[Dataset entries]
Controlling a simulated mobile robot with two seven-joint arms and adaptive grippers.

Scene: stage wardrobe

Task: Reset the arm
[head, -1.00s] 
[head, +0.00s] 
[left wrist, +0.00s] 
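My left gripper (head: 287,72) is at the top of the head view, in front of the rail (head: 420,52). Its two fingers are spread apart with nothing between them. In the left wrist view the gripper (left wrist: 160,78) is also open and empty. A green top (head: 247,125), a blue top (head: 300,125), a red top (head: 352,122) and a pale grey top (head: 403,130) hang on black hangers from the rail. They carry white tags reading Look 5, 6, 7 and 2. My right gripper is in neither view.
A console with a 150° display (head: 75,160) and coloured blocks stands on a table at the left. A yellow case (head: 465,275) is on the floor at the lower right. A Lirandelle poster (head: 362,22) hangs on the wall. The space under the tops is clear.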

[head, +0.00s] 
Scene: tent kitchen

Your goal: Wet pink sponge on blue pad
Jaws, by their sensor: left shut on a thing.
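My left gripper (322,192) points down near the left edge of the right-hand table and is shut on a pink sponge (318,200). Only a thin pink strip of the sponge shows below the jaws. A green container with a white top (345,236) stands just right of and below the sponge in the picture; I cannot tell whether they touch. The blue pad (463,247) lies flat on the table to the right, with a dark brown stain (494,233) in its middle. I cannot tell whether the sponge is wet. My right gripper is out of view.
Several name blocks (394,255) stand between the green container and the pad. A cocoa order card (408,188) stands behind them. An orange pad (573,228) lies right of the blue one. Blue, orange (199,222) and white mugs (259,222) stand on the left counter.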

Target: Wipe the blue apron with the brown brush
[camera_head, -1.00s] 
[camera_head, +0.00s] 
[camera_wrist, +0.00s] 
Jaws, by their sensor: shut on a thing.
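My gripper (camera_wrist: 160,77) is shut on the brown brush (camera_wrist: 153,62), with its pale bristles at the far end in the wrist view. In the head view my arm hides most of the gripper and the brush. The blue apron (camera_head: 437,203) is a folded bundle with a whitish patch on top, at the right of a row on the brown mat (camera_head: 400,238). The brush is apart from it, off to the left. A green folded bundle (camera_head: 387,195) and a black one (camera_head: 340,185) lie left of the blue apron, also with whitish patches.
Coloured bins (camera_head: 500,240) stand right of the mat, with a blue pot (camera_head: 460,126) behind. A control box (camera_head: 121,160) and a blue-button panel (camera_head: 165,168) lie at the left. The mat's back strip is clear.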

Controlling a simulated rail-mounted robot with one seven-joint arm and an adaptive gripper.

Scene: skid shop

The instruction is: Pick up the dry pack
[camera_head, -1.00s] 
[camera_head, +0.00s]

WORK TO DO: Return the lines above precisely as they appear, beginning at the first line and ending at the line with "Your goal: Wet pink sponge on blue pad", and nothing after it.

WRITTEN REPLY:
Controlling a simulated mobile robot with two seven-joint arms and adaptive grippers.

Scene: stage wardrobe

Task: Reset the arm
[head, -1.00s] 
[head, +0.00s] 
[left wrist, +0.00s] 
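My left gripper (head: 287,72) is at the top of the head view, in front of the rail (head: 420,52). Its two fingers are spread apart with nothing between them. In the left wrist view the gripper (left wrist: 160,78) is also open and empty. A green top (head: 247,125), a blue top (head: 300,125), a red top (head: 352,122) and a pale grey top (head: 403,130) hang on black hangers from the rail. They carry white tags reading Look 5, 6, 7 and 2. My right gripper is in neither view.
A console with a 150° display (head: 75,160) and coloured blocks stands on a table at the left. A yellow case (head: 465,275) is on the floor at the lower right. A Lirandelle poster (head: 362,22) hangs on the wall. The space under the tops is clear.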

[head, +0.00s] 
Scene: tent kitchen

Your goal: Wet pink sponge on blue pad

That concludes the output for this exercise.